(THE REQUEST) All lines featuring the string "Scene" are to be listed.

[BEGIN ITEMS]

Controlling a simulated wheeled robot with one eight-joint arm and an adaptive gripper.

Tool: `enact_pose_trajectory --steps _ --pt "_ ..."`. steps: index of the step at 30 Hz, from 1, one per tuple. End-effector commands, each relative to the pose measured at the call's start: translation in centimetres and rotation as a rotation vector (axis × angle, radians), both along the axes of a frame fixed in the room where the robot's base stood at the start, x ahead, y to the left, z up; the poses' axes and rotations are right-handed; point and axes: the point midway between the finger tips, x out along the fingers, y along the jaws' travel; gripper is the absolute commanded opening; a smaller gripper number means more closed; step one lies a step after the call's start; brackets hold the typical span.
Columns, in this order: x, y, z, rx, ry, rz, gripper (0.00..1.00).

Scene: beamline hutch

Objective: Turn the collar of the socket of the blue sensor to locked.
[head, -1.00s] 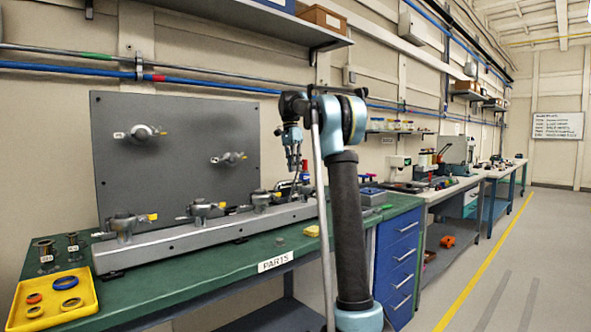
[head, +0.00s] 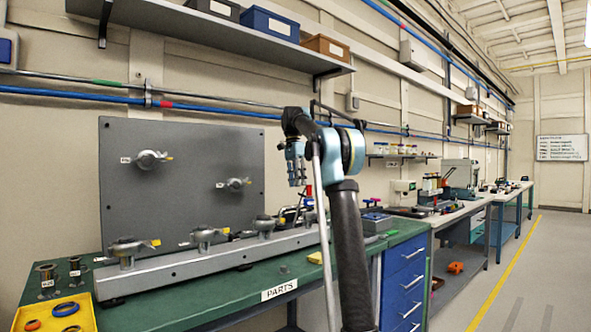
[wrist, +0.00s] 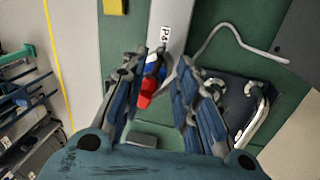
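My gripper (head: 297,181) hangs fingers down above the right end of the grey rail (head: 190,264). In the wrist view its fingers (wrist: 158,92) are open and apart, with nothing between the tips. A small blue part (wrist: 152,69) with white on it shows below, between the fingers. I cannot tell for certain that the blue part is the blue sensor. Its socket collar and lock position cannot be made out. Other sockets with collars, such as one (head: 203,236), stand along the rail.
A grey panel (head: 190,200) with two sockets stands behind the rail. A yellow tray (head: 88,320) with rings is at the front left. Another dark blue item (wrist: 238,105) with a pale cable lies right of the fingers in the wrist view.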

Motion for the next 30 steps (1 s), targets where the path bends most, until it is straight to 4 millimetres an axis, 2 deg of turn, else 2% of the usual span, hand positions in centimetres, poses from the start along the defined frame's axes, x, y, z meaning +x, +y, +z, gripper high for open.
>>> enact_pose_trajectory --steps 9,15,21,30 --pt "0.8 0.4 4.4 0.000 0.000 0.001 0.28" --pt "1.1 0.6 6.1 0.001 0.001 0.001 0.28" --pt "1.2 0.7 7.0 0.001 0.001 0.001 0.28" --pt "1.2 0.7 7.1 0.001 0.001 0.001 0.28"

[END ITEMS]
[BEGIN ITEMS]

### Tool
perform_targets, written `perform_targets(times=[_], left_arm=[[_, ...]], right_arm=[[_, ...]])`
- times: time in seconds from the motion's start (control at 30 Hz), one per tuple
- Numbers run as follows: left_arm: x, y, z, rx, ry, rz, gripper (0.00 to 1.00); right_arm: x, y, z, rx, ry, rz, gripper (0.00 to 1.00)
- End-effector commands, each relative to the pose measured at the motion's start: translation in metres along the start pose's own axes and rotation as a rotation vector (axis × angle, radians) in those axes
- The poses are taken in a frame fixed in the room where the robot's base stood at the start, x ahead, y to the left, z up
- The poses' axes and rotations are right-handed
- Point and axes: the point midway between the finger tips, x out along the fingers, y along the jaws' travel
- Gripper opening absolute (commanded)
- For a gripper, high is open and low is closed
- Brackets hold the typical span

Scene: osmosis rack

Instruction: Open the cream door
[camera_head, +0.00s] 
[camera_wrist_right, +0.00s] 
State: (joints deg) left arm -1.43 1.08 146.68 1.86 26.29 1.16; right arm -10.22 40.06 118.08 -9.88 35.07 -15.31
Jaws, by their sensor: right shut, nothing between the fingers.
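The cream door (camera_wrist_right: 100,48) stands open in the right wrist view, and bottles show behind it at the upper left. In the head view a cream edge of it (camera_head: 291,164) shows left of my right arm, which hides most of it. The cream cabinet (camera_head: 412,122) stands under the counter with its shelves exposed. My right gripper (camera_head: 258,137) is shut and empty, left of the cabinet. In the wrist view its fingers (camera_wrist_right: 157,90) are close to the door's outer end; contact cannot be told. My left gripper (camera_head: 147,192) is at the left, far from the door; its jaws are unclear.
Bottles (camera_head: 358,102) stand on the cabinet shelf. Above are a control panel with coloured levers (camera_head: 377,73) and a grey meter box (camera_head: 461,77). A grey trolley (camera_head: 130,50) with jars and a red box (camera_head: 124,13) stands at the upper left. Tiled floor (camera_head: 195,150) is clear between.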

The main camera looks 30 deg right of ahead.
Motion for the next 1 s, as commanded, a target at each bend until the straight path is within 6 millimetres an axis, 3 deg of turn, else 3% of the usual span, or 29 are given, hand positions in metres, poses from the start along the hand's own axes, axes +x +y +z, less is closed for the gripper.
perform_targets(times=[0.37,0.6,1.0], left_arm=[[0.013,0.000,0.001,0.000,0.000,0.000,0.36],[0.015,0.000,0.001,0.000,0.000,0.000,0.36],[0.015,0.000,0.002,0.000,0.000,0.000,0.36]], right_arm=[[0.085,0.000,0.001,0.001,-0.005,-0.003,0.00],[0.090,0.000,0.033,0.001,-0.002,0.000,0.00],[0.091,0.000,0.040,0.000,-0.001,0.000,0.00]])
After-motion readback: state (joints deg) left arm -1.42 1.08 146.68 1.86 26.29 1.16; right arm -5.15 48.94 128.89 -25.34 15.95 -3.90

[END ITEMS]

(WRITTEN SOLUTION)
Scene: beamline hutch
Scene: osmosis rack

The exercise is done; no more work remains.